I became aware of the Pomfret case from reading Cornelia Hughes Dayton's groundbreaking article, "Taking the Trade: Abortion and Gender Relations in an Eighteenth-Century New England Village," which appeared in the
William and Mary Quarterly in 1991 (here is
the JSTOR link). It was Dayton who uncovered the case and she uses it to show us how gender relations and attitudes towards illegitimacy were changing in 18th-century New England.
Dayton quotes from the grand jury testimony only selectively, but it was clear from the article that the full testimony was riveting. I am from a village in Connecticut a few towns over from Pomfret, so on a trip home I visited the cemetery and made a couple of trips to the
Connecticut State Archives to photocopy the documents and do some additional research.
After months of transcribing and editing from the testimony I finally got the webpage up--and discovered that very day that
Woody Holton
at the University of Richmond had beaten me to it with
his own excellent site on the trial. It is interesting to me how we differed in presenting the material. Holton provides not only the testimony but also a "cast of characters" and chronology page. I didn't do these because I want my students to figure out those things for themselves. And yet I hold my students hands with a historical introduction to frame the documents, and an after word about what happened to some of the major characters and how I became interested in the story. I even managed to get George Washington in there.

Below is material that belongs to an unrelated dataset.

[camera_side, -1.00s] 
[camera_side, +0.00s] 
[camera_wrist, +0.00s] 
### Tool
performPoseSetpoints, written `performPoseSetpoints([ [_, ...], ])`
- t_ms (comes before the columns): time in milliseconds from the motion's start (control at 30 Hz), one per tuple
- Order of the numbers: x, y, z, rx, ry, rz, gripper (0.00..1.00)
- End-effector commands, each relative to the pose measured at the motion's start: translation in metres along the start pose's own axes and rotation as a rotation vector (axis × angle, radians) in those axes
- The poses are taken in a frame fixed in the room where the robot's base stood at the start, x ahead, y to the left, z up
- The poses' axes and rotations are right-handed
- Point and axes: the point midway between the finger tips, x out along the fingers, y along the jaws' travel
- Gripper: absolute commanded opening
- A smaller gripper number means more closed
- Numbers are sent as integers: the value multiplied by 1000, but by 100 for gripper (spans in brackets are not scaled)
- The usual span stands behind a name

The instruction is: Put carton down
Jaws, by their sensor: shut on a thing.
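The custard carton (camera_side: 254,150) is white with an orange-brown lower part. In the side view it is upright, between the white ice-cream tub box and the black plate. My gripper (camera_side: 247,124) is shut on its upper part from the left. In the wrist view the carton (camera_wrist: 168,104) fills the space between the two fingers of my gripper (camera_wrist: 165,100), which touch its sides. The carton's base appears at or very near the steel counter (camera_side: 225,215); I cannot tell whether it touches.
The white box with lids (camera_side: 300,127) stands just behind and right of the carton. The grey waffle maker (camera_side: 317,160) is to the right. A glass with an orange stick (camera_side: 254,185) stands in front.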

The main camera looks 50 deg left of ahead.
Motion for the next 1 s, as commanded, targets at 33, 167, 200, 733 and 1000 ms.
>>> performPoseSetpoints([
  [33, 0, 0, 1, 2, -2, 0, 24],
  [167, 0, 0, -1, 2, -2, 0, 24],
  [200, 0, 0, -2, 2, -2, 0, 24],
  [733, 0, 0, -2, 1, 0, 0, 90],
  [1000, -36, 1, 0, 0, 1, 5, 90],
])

My page on Sara Grosvenor was to a part of a larger project, tentatively titled
Voices from the Margins: A Multicultural Reader for United States History. The idea is to create a primary source reader for college history classes that highlights documents from peoples, regions, and events that are either neglected or misrepresented in standard textbooks. Also, the book is meant to go heavy on sex and violence. I created three chapters about five years ago before I was distracted by my involvement in Teaching American History grants. I hope to get back to the project soon.
(I will feature my other two completed chapters in subsequent posts.)